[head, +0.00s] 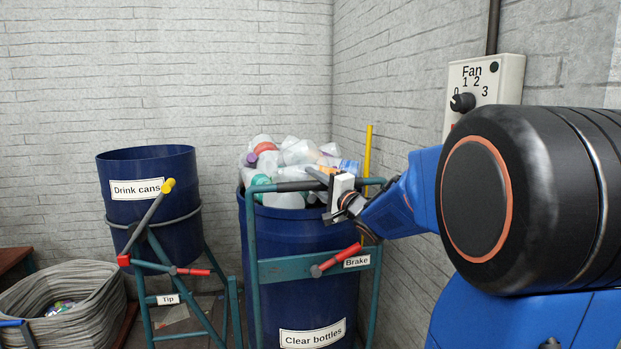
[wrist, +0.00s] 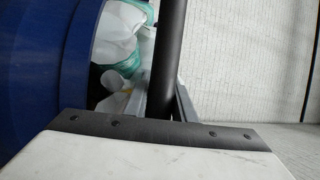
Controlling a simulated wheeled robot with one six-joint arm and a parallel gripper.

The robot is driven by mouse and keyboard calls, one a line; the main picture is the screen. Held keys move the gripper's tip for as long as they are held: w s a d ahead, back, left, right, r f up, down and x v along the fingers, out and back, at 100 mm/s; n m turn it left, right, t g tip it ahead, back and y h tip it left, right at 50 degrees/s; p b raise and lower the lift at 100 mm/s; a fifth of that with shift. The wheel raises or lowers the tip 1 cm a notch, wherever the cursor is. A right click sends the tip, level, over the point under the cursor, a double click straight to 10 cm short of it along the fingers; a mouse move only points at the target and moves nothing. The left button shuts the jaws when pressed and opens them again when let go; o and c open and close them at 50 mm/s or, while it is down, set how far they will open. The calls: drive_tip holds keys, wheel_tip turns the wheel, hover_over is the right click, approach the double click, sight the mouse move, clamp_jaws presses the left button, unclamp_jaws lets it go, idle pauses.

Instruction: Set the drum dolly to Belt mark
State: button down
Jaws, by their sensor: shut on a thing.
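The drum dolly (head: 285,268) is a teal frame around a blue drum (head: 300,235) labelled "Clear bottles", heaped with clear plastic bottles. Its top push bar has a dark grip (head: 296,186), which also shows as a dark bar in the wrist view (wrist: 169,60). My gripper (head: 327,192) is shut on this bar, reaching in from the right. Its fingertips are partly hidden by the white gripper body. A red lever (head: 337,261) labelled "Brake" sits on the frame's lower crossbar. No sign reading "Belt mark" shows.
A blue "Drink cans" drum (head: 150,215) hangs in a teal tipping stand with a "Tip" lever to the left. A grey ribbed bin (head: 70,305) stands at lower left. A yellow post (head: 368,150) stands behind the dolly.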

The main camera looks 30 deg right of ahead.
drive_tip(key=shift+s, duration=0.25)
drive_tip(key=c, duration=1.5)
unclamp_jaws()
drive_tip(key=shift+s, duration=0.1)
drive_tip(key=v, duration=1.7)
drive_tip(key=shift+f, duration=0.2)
◆ ◆ ◆
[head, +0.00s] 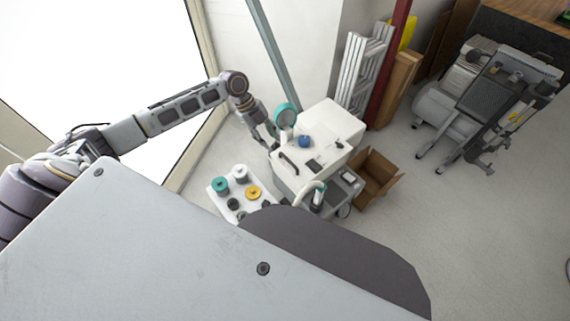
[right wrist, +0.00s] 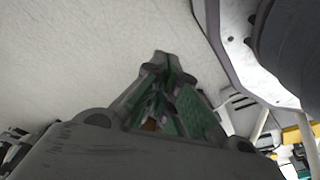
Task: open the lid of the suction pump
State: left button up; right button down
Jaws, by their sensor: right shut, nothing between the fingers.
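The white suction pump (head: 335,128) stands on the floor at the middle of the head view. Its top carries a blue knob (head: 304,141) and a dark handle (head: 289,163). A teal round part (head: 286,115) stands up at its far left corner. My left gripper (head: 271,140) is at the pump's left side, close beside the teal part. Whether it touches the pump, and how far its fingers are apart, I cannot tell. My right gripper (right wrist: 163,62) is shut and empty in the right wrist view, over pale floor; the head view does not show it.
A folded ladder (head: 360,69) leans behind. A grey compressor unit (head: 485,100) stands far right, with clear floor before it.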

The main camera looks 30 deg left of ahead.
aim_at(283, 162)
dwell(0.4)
◆ ◆ ◆
◆ AIM:
Return the lines from the line with "Instruction: Set the drum dolly to Belt mark" through the line with "State: button down", inclusive, exactly as they stand, and nothing else.

◆ ANSWER:
Instruction: Set the drum dolly to Belt mark
State: button down

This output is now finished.